>> start Data lines
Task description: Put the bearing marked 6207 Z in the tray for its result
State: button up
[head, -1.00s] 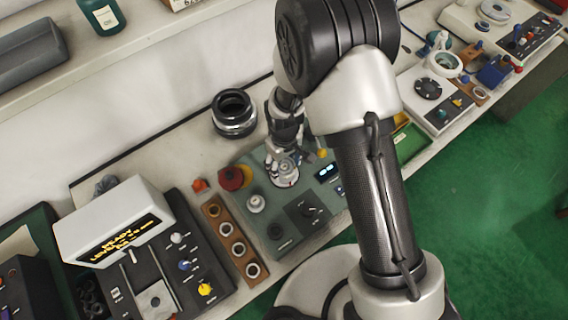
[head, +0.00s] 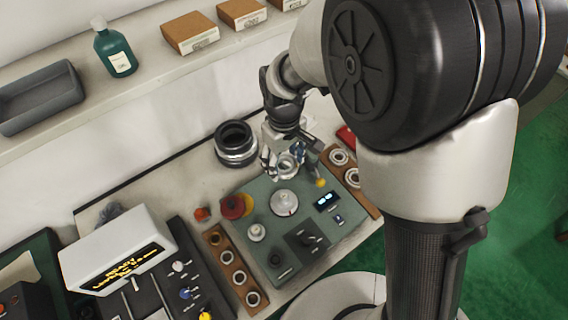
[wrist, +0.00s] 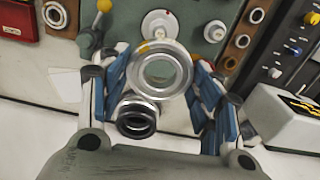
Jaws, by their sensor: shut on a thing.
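My gripper (head: 284,160) is raised above the back edge of the grey-green test panel (head: 240,200). In the wrist view, its blue-padded fingers (wrist: 165,85) are shut on a shiny metal bearing ring (wrist: 136,72), one finger on each side. The held bearing also shows small in the head view (head: 289,163). Its marking cannot be read. A pale round plate with a red mark (head: 284,203) is bare on the panel, below the gripper.
A dark ringed cylinder (head: 236,146) stands on the bench behind the panel. Wooden strips with rings lie left (head: 228,256) and right (head: 352,178) of the panel. A red box (head: 346,137) is at the back right. A white display box (head: 115,248) stands left.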

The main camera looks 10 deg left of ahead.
>> end Data lines
## Task objective
Only the lines from the line bearing "[head, +0.00s]" to the end of the listing above, both inclusive, should be extracted verbatim; the pictures are excluded.

## Answer to this problem
[head, +0.00s] 
[wrist, +0.00s] 
Jaws, by their sensor: shut on a thing.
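My gripper (head: 284,160) is raised above the back edge of the grey-green test panel (head: 240,200). In the wrist view, its blue-padded fingers (wrist: 165,85) are shut on a shiny metal bearing ring (wrist: 136,72), one finger on each side. The held bearing also shows small in the head view (head: 289,163). Its marking cannot be read. A pale round plate with a red mark (head: 284,203) is bare on the panel, below the gripper.
A dark ringed cylinder (head: 236,146) stands on the bench behind the panel. Wooden strips with rings lie left (head: 228,256) and right (head: 352,178) of the panel. A red box (head: 346,137) is at the back right. A white display box (head: 115,248) stands left.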

The main camera looks 10 deg left of ahead.

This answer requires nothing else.